Cram went on to become one of the all-time greats of the mile but never managed to win an Emsley Carr Mile. That Gebrselassie, who considers himself primarily a 10,000m runner, could achieve a four-lap feat which eluded the miler made in Hebburn underlines the extraordinary breadth of his talent. He is certainly capable of adding his name to the illustrious list of Emsley Carr winners, even though his rivals this afternoon will include the two leading latter-day Britons at the distance, John Mayock and Tony Whiteman. In winning the world 1,500m title in Maebashi three months ago Gebrselassie was too quick for Laban Rotich, the Kenyan who won the Commonwealth 1,500m final ahead of Mayock and Whiteman in Kuala Lumpur last September. He has also run 3:31.76 indoors for 1,500m, a time which roughly equates to a mile in 3:49.8.
"I really don't know how fast I can run the mile," Gebrselassie maintained as he prepared to leave his Dutch training base, in Uden, for Tyneside. "I don't think I could break the world record but I think I could run a quick time. I will be looking for a fast time at Gateshead and a good race too. It will be a good test of my speed. It would be nice to say I have won a mile race."
Win, lose or draw, Gebrselassie can be assured that his name will be added to the Emsley Carr Mile Trophy. The prize for winning the race is not a piece of silverware but a book, now running to a second volume, listing the result of every race and the signature of every competitor. It is bound in red Moroccan leather identical to that used for the Queen's Coronation Bible in 1953 and opens with this foreword: "In the Coronation year of 1953 an outstanding ambition of world track athletics is to achieve the four-minute mile. In order to encourage runners from home and overseas in this quest the News of the World has instituted this annual contest."

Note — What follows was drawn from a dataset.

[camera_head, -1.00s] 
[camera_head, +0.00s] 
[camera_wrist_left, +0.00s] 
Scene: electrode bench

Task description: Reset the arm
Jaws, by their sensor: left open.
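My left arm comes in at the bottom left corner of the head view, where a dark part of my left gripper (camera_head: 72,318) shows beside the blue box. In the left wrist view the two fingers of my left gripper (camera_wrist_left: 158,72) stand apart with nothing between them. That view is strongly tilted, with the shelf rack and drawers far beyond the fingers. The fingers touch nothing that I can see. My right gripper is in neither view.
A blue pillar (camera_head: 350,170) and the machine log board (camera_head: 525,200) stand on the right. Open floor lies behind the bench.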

The race - named in memory of Sir Emsley Carr, who edited the News of the World for more than 50 years - did not produce a breakthrough four- minute mile in 1953. It did yield the most memorable miling performance of the year, Britain's Gordon Pirie, the English cross-country champion and six miles world record holder, outsprinting the American favourite Wes Santee in 4:06.8. The milestone mile run came instead in the annual Amateur Athletic Association v Oxford University match at Iffley Road, Oxford, on 6 May 1954, when Roger Bannister stopped the trackside clocks at 3:59.4.

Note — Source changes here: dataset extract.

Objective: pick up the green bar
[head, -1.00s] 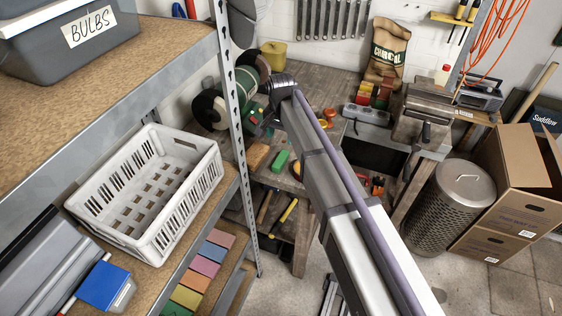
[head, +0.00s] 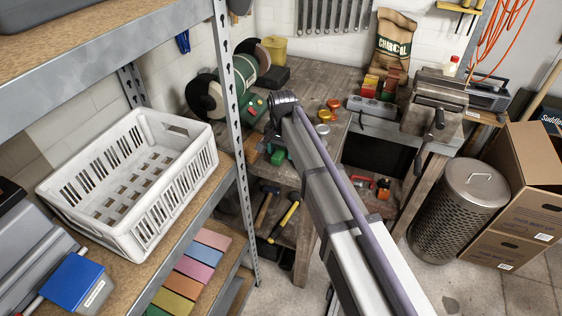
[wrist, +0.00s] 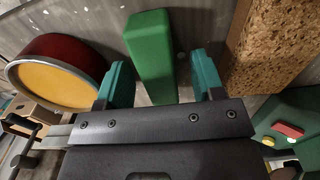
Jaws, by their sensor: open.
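The green bar (wrist: 150,55) lies on the grey wooden bench in the wrist view, its long side running roughly up the picture. My gripper (wrist: 161,78) is open, with one teal finger to the left of the bar and the other to its right. The bar's near end reaches between the fingers, with a gap visible on the right and a narrower one on the left. Whether the fingers are down at the bar's height is hard to tell.
A cork-like block (wrist: 270,45) lies close right of the right finger. A dark red round thing with a yellow face (wrist: 62,75) is at left. A green housing with buttons (wrist: 293,125) is lower right. The shelf upright (head: 238,140) and white crate (head: 135,180) stand left of my arm.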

It was not until 1956 that four minutes was broken in the Emsley Carr Mile, Derek Ibbotson equalling Bannister's former world mark, still a British record, with a shock victory against Ireland's Ron Delany. Ibbotson was a 5,000m runner at the time; he only entered the race because his fiancee wanted an extra ticket for the post-meeting banquet. Having unearthed previously hidden depths as a miler, though, the former miner from Huddersfield broke the world record the following year, running 3:57.2 in the London v New York match at the White City.
Gebrselassie is unlikely to threaten the existing world record today. The 3:44.39 Noureddine Morceli clocked in Rieti six years ago is some way beyond even his remarkable compass. His principal aim will be to sharpen up for an assault on his own 5,000m world record at the Bislett Games in Oslo on Wednesday. If he succeeds in that mission, eclipsing the 12:39.36 he recorded in Helsinki 12 months ago, Gebrselassie will stand apart in track history as the most prolific 5,000m world record breaker. He has already improved the record on four occasions, matching the historic deeds of Vladimir Kuts and Ron Clarke. No one has broken it a fifth time.
Gebrselassie has established 15 world records in all events, five fewer than Nurmi's total. At only 26, though, there are surely more to come from the 5ft 4in East African - even if his life story has already hit the big screen. Endurance, a Disney bio-pic with Gebrselassie's 15-year- old nephew playing the lead role, opened to favourable reviews in the United States last month.
The film includes the scene of the seven-year-old Gebrselassie risking his father's wrath by stealing the family radio to listen to commentary from the 1980 Olympics. It was Miruts Yifter's golden runs in the 5,000m and 10,000m finals in Moscow that inspired Gebrselassie to become a runner himself and it will be a source of inspiration to him today to be following in the spikemarks of his boyhood hero.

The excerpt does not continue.